You will get introduced to the characteristics of the following configuration management tools:
The above-mentioned automation tools are suitable for any network. However, they are best suited for medium to large networks with thousands of connected devices.
Without further ado, let us now begin learning!
What is Meant By Configuration Management Tools?
A lot of people compare these tools to DevOps, however, DevOps is used to collaborate with people. Configuration management tools, on the other hand, are meant to automate the process of identifying, tracking, and noting down the changes in hardware, software, and devices in a network infrastructure.
In other words, these configuration management tools help to analyze the impact of change in any hardware or software on the whole system. This helps in reducing network disruption.
Therefore, configuration management tools can be defined as network automation tools that allow centralized control of a large number of network devices. Ansible, Puppet and Chef are the three most popular tools that you must be aware of.
Do you know that these tools were not specially built for network automation. However, these came into existence after the rise of virtual machines. Therefore, these tools have been used by system and network administrators to create, configure and remove virtual machines.
These configuration tools are now mostly used in managing network devices and to automate them. Ansible is the most popular configuration management tool of them all!
What are the Uses of the Configuration Management Tools?
These tools can be used to perform the following tasks:
- These tools can be used to generate configurations for new devices on a very large scale.
- These can be used to make configuration changes on devices present in a network or on a specific group of devices.
- These tools can also be used to keep a check on device configurations to know if they function in tune with defined standards.
- These tools can be used to compare configurations between devices and between various versions of configurations on the same device.
Why Do We Need Configuration Management Tools?
There are two major reasons why we need configuration management tools. These are:
- When we buy a new laptop, we change its wallpaper, font size and even change its configuration settings. This causes a drift/deviation in a device’s standard settings that are defined by a company.
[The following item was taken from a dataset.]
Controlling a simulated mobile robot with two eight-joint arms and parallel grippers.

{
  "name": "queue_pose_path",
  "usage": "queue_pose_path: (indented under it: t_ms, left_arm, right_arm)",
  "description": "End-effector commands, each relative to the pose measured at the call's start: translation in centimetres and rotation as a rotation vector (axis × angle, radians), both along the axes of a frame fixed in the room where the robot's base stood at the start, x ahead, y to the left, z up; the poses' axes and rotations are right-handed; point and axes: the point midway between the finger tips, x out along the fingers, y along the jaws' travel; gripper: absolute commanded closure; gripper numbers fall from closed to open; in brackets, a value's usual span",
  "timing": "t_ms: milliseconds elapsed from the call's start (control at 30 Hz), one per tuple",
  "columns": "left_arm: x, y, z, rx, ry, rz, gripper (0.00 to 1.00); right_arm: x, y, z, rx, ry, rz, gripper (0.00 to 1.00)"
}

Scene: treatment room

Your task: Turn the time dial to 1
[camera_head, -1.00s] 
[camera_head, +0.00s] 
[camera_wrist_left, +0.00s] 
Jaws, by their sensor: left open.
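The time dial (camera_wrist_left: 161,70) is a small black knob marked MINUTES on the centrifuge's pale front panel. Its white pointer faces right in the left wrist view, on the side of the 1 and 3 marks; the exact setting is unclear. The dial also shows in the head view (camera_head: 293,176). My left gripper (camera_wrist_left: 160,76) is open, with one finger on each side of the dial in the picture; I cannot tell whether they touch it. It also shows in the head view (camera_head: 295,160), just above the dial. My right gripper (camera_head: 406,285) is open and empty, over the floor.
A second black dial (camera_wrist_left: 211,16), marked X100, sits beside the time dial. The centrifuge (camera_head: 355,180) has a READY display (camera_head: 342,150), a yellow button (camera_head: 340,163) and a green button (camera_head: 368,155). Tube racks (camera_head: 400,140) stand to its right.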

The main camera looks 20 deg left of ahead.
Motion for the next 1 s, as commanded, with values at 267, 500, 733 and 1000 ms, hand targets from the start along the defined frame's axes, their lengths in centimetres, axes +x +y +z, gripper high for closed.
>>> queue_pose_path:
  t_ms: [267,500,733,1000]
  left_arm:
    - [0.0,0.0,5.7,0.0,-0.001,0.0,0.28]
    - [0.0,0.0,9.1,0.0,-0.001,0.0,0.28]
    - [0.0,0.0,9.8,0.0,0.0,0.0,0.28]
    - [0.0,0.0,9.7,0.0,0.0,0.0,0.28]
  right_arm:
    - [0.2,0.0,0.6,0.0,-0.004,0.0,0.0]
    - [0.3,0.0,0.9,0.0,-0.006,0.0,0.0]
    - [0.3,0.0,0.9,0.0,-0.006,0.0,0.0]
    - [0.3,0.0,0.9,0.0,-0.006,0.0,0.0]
- This is known as configuration drift.
- This can lead to future issues.
- It is best to have standard configuration management practices even without automation tools.
- The way how configuration changes are applied to a device refers to configuration provisioning.
- It is done by connecting to devices one-by-one through SSH. This is a traditional method.
- However, this method is not suitable for large networks.
- This is where the role of configuration management tools such as Ansible, Puppet, Chef, etc. comes into play.
- They allow us to make changes to the devices on a large scale within a fraction of the time and effort.
What are the Basic Characteristics of Configuration Management Tools?
Let us now go over the fundamental features of each of the configuration management tools one by one:
- Ansible is one of the most popular configuration management tools and is owned by Red Hat.
- It has been coded in Python.
- It does not need any special software to run on managed devices. Therefore, it is agentless.
- It makes use of SSH to connect to devices, perform configuration changes and take out information, etc.
- It follows a push model. The Ansible server pushes the configurations to managed devices.
- Puppet and chef use a pull model.
- The following text files have to be created after installing Ansible:
- Playbooks: These are the overall blueprints of automation tasks. They contain the logic and action of each task. These are coded in YAML.
- Inventory: These are the files that keep a record of all the devices that are managed by Ansible. These are written in INI, YAML, and many other formats.
- Templates: These files showcase a device’s configuration files. These are written in Jinja2 format.
- Variables: These files contain variables along with their values. These are written in YAML format.
- It is the second most popular configuration management tool.
- It has been coded in Ruby.
- It is agent-based.
- It needs specific software to be run on managed devices.
- You must note that not all Cisco devices support a Puppet agent.
- You can run Puppet without the help of any agent.
- The proxy agent runs on an external host. It uses SSH to connect to managed devices.
- The server of the Puppet management tool is called ‘Puppet Master’.
- The client pulls the configurations from the Puppet Master. Therefore, Puppet runs on a pull model.
- It makes use of a proprietary language instead of YAML.
- The following text files are needed after installing Puppet:
- Manifest: The desired configuration state of a network device is defined by Manifest.
- Templates: These are quite similar to the templates of Ansible. These are used to build Manifest.
- Like Puppet, it is also a management tool written in Ruby.
- It is based on an agent. Therefore, it requires specific software to run on managed devices.
- The Chef agent is not supported by all Cisco devices.
- A Domain-Specific Language (DSL) is used by files that are based on the Ruby language.
- The Chef uses the following text files:
- Resources: These represent the configuration objects managed by Chef.
- Recipes: These represent ‘recipes’ in a cookbook. They consist of all the logic and actions for the task performed on resources.
- Cookbook: These represent a group of recipes together.
It’s a Wrap!
In this blog, we discussed various configuration management tools such as Ansible, Puppet, and Chef. You learned the difference between the basic characteristics of these tools.
You also learned why it is important for network devices to stay true to their standard configuration settings.